Sales of Lawn and Garden Machinery Declined 0.6% in the First Quarter

The prolonged winter weather in Italy in the first quarter of 2018 reduced the demand for machinery and equipment for gardening and the maintenance of greenery.


The weather trend had a negative impact on the market of machinery and equipment for gardening and groundskeeping. Following exceptionally high temperatures in 2017 and a sharp drop in rainfall lowered the growth of the vegetation of plants to hold the machinery market down to 2016 levels and led on to a decline of sales in the first quarter of 2018.

In this case, the cause was not due to prolonged dry spells hindering the development of vegetation in gardens, parks and stands of trees but to a lengthy run of winter weather with bouts of freezing weather and snow as late as March which retarded flowering and put off the purchase of specific machinery and equipment. The 2017 balance sheet for sales, based on data elaborated by the Comagarden manufacturers association and statistics compiled by Morgan, reported in Milan at a Comagarden press conference, disclosed a 0.6% decline under the previous year with 1,220,632 units sold in all categories, from self-propelled machines to simple gardening tools.

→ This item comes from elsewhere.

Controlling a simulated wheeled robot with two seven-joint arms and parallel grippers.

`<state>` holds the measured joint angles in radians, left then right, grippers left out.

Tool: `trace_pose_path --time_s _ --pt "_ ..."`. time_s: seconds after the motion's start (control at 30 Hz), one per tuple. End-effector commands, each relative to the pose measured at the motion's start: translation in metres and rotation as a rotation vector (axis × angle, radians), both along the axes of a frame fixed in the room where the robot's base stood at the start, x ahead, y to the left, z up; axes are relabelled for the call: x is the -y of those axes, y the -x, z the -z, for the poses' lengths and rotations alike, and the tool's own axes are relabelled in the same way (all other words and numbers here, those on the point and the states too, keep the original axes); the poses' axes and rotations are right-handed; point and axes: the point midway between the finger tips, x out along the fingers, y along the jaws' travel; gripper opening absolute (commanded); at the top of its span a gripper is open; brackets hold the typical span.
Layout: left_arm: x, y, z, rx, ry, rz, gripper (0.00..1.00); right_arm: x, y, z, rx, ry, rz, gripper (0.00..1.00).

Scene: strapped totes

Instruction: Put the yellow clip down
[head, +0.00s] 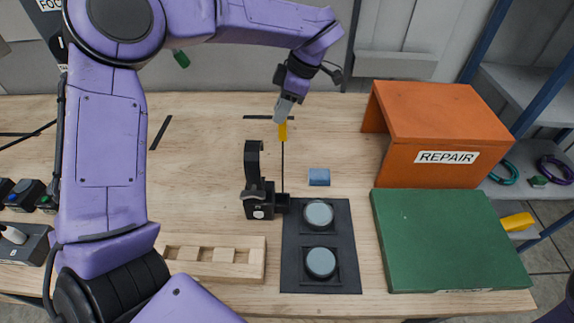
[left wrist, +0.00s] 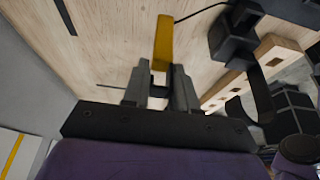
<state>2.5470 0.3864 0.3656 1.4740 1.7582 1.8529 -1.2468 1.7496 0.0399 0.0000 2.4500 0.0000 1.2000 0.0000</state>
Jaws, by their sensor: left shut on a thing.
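My left gripper (head: 284,106) is shut on the yellow clip (head: 283,131) and holds it over the back middle of the wooden table. The clip hangs below the fingertips. In the left wrist view the clip (left wrist: 163,42) sticks out beyond the two grey fingers (left wrist: 158,78). A thin dark cord runs from the clip down to a black stand (head: 262,200) with an upright arm. I cannot tell whether the clip touches the table. My right gripper is not in view.
A blue block (head: 319,177) lies right of the stand. A black mat with two round grey-blue pieces (head: 319,214), a slotted wooden rack (head: 212,258), a green board (head: 450,240) and an orange REPAIR box (head: 440,112) surround it. Bare table lies left of the clip.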

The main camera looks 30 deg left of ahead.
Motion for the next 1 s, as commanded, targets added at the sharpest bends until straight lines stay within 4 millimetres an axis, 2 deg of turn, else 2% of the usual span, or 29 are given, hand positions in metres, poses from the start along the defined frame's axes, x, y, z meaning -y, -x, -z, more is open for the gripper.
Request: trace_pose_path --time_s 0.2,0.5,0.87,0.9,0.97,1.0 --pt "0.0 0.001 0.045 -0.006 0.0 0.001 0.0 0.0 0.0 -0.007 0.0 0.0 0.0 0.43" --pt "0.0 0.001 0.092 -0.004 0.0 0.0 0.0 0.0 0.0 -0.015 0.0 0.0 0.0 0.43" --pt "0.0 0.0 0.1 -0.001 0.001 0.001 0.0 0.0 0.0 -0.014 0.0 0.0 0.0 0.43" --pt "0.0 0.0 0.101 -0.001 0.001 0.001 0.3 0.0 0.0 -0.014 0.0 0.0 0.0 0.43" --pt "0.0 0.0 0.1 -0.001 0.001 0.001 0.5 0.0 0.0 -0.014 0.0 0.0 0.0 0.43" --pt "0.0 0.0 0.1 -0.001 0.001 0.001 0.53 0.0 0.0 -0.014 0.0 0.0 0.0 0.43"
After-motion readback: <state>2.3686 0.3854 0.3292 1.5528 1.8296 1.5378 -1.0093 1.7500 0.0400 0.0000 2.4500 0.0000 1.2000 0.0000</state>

Aside from the complete data, generally in line with that for the previous year, the types of products associated with the maintenance of parks and gardens showed a diversified trend: mowers were down by 4.5% with 267,197 units sold; brushcutters off by 3.1% at 248,460 units; trimmers and chainsaws lowered by 2.2% with 54,022 units and down by 1,5% at 340,007 units respectively. Lawn tractors and robotic mowers came out on the positive side, up by 7.3% and 18.5% respectively. Other types of machinery, items for cleaning urban areas or the maintenance of highway verges showed substantial increases: leaf blowers were up by 15.9% and snow clearance machines gained 29.1% while pole pruning equipment rose by 46.9%. In this 2017 setting, the European market advanced by 4.1% with some 19 million units of machinery and equipment sold, according to the European Garden Machinery Federation, EGMF. As regards the delay of the arrival of spring weather in the first quarter of this year, Comagarden/Morgan predict a serious downturn of sales by 11.1% on average for all types of machinery, an 11.9% drop for mowers, chainsaws off by 6.6%, brush cutters declining by 16.7%, and trimmers down by 29.3%. Hedge trimmers are expected to fall by 20.1% and lawn tractors lowered by 22.4% and then a plus 20% for leaf blowers and vacuums.

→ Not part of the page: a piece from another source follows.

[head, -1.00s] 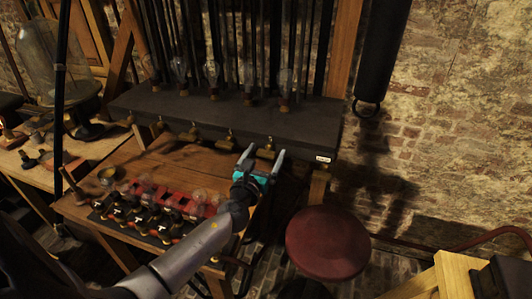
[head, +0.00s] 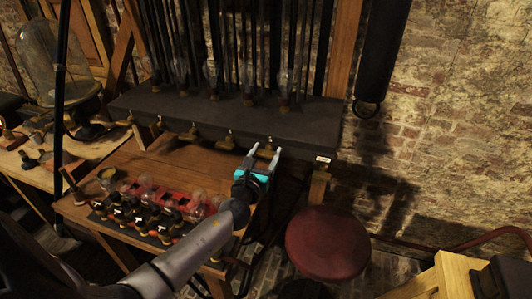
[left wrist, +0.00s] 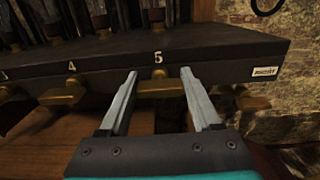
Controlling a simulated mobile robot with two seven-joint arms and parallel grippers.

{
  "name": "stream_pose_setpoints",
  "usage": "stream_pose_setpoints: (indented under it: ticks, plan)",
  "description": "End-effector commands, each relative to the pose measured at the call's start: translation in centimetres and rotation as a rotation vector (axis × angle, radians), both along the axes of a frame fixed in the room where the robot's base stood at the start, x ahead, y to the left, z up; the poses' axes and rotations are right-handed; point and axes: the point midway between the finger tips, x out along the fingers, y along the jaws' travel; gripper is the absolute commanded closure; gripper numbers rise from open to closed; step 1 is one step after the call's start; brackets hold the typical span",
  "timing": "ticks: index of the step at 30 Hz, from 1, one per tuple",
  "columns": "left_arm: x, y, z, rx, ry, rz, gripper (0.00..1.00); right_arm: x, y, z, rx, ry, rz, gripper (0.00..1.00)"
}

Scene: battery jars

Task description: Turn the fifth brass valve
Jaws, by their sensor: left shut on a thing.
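The fifth brass valve (left wrist: 158,88) is on the front edge of the dark shelf, under the painted number 5. My left gripper (head: 265,150) reaches up to it from the front. In the left wrist view the two grey fingers (left wrist: 162,88) stand on either side of the valve, shut on its handle. The handle lies crosswise between them. The fourth brass valve (left wrist: 63,92) is to its left under the number 4. Other brass valves sit further left along the same edge. My right gripper is not in view.
The dark shelf (head: 170,103) carries glass jars. A red round stool (head: 328,243) stands right of my left arm. A brick wall is at the back right.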

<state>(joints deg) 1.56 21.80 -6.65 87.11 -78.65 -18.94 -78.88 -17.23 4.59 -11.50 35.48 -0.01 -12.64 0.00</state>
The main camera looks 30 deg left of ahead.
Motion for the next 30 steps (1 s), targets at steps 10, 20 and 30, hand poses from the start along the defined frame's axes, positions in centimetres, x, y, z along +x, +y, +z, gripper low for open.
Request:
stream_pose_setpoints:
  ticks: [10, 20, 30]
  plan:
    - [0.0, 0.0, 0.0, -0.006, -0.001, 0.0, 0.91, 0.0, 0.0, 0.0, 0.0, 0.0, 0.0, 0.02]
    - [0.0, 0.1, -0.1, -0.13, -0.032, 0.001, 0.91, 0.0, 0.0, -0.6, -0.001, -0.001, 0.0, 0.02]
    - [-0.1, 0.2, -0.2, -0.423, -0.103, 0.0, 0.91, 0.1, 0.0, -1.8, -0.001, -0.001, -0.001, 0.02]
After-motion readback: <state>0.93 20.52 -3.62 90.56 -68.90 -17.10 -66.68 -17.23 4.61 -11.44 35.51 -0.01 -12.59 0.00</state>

Sales in 2017 as well as in 2018 have confirmed the recent Italian market upward trend for battery powered equipment as well as robotic mowers similar to the earlier European market trend over the past years. In fact, the battery powered machines market has grown 30.6% on the continent in 2016 and by 26.8% in 2017 while the robotic mower market has surged by 38% in 2016 and 36.5% in 2017. 

Variable weather conditions outlined at the press conference also carried impact on the UK market, down by 4.1% in 2017 due to high temperatures and a lack of rainfall, in the United States, sales dipped by 2% in 2017 due to fire and tornado damages. Comagarden President Franco Novello told the press conference, “Other than climatic factors, also general economic conditions and the policies enacted by a number of governments have also weighed in substantially on the machinery sector for gardening and the maintenance of greenery.”

The trend of a sector like manufacturing associated with creating and the maintenance of green areas, of sports grounds require increasingly greater quality standards which can influence the market for professional machinery as well as the more or less favorable economic trend setting up the willingness of hobbyists and enthusiasts to invest. Novello went on to say, “Of new interest for the Italian market is the green bonus launched by the government in the 2018 budget to provide, strung out over time, a 36% tax break for the cost of groundskeeping and setting up terraces, gardens, condominium areas and historic parks and this can become a good route for the recovery of investments in the mechanization of the sector.”

The EIMA Green Salon coming up in Bologna within the EIMA International agricultural machinery exposition set for November 7-11 will be the first big appointment for the gardening sector for monitoring the market, learning about advanced technologies and verifying the needs and expectations of the various end-users. The salon will host 270 manufacturers of specific machinery and equipment for gardening and groundskeeping in three pavilions in the Bologna trade fair grounds where it will be possible to exhibit ranges of new products. Also planned are conferences and seminars on technical issues and the cultural side of creating and maintaining green areas. Concluding his remarks, Novello said, “For new architectural and urban trends, green areas are no longer conceived of as oases on their own but as totally integrated in the urban landscape which, for the gardening industry, a very genuine laboratory designed to create technology at the level of new requirements.”